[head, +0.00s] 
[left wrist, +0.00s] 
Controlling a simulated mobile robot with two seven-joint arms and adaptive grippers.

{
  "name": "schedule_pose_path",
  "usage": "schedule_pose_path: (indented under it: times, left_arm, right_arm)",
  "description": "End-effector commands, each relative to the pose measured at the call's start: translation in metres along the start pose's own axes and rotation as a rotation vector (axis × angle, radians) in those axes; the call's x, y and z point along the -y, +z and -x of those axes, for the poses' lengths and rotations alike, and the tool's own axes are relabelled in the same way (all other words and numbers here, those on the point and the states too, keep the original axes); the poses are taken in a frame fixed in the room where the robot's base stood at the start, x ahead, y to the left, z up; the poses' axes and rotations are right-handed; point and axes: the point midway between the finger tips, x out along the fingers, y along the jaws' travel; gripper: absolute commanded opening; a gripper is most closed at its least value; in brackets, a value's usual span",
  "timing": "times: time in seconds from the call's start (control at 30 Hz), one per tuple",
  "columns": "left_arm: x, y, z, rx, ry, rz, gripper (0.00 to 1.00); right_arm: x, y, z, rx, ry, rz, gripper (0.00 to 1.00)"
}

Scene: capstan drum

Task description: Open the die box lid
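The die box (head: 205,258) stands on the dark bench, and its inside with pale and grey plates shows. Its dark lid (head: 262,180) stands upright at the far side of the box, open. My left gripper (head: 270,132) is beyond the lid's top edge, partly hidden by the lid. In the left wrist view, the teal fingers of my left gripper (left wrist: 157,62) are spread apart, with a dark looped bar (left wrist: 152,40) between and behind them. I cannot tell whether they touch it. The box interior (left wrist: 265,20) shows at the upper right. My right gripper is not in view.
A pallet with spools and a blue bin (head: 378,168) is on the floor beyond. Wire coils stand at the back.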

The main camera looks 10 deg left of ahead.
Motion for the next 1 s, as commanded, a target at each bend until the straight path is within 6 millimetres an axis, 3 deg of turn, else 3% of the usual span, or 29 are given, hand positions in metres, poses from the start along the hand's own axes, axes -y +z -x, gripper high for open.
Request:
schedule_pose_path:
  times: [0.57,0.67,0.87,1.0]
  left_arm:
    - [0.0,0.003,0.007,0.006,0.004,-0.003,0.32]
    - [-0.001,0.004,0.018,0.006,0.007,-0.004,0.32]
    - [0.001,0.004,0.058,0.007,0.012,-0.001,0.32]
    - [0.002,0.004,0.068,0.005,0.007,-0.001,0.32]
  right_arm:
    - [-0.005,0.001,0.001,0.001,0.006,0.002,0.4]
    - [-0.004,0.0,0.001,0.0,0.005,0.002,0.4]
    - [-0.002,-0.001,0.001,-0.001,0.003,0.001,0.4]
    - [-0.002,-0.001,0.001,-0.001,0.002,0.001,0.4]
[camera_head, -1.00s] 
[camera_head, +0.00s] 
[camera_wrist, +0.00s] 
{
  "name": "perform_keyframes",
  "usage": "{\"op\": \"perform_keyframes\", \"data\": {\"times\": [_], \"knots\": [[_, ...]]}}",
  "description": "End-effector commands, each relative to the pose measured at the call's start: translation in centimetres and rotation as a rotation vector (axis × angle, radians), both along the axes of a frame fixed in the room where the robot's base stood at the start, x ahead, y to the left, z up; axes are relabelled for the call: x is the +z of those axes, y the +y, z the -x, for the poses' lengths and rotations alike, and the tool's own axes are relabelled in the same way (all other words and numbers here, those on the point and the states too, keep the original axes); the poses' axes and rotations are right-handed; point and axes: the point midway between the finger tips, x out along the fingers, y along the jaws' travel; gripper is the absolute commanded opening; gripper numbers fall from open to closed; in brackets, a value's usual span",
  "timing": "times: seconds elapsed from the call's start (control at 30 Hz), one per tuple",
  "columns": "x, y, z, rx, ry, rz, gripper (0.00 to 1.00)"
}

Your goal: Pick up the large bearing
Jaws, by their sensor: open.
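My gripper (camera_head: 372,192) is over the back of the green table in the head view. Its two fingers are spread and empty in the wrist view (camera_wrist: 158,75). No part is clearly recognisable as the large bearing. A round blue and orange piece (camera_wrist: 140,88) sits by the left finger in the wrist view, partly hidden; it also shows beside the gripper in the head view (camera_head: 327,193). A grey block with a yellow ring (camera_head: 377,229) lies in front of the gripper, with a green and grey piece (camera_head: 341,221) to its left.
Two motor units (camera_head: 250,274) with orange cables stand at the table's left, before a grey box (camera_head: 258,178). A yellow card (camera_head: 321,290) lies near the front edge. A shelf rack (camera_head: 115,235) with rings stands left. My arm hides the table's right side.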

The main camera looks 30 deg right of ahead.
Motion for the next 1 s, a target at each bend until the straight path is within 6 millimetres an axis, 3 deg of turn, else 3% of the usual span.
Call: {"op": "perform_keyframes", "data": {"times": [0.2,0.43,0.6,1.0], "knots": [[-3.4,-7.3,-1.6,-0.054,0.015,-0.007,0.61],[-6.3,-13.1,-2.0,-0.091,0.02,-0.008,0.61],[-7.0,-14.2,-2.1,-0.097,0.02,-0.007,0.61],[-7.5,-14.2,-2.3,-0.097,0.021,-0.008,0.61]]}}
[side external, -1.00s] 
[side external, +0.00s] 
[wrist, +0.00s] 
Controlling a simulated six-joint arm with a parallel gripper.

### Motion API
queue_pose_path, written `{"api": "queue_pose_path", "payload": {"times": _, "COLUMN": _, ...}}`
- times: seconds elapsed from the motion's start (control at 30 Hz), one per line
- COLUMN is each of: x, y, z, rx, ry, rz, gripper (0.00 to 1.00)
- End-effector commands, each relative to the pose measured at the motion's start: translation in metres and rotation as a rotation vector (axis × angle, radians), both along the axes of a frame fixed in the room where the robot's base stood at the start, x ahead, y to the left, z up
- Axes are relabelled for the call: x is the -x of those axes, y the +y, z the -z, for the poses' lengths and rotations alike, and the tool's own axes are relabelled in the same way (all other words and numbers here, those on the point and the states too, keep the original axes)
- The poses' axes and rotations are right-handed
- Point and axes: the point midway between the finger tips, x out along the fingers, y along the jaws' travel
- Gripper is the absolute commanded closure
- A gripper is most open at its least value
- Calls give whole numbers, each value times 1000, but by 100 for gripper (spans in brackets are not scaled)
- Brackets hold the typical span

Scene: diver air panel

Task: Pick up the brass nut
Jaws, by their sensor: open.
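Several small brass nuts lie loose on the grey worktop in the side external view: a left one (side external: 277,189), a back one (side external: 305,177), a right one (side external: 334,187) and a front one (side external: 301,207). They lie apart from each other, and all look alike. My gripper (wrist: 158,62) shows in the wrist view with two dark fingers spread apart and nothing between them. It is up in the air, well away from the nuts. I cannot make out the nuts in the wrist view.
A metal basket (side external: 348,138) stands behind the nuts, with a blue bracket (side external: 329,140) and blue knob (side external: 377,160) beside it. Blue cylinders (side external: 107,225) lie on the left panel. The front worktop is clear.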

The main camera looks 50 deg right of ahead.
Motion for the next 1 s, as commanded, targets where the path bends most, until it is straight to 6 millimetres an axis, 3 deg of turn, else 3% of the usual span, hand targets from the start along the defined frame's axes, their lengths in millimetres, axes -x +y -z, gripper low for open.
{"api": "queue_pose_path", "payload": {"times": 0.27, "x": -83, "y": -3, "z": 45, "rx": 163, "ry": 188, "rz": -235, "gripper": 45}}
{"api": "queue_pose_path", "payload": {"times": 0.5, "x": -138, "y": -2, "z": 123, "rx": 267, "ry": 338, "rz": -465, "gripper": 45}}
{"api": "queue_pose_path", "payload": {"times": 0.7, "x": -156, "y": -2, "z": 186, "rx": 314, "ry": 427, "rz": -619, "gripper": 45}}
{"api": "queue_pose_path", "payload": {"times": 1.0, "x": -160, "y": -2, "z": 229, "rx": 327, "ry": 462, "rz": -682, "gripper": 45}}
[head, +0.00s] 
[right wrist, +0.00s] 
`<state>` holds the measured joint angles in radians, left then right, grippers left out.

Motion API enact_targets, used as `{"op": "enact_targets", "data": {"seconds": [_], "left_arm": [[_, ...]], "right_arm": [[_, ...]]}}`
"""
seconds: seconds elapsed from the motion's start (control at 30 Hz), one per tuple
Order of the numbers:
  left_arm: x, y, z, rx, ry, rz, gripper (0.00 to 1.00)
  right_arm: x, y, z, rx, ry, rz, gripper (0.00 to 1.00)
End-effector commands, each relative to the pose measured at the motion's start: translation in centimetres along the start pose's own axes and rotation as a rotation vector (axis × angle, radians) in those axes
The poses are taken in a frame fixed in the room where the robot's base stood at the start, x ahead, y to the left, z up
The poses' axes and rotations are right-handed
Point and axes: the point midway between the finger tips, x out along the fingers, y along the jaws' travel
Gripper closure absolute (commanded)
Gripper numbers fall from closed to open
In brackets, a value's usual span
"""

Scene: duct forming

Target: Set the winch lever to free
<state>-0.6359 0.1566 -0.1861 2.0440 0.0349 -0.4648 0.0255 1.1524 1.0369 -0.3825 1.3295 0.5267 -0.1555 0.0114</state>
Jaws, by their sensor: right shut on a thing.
· · · · · · ·
Required task: Pick out the lines containing the string "name".

Written answer:
  "name": "schedule_pose_path",
  "name": "perform_keyframes",

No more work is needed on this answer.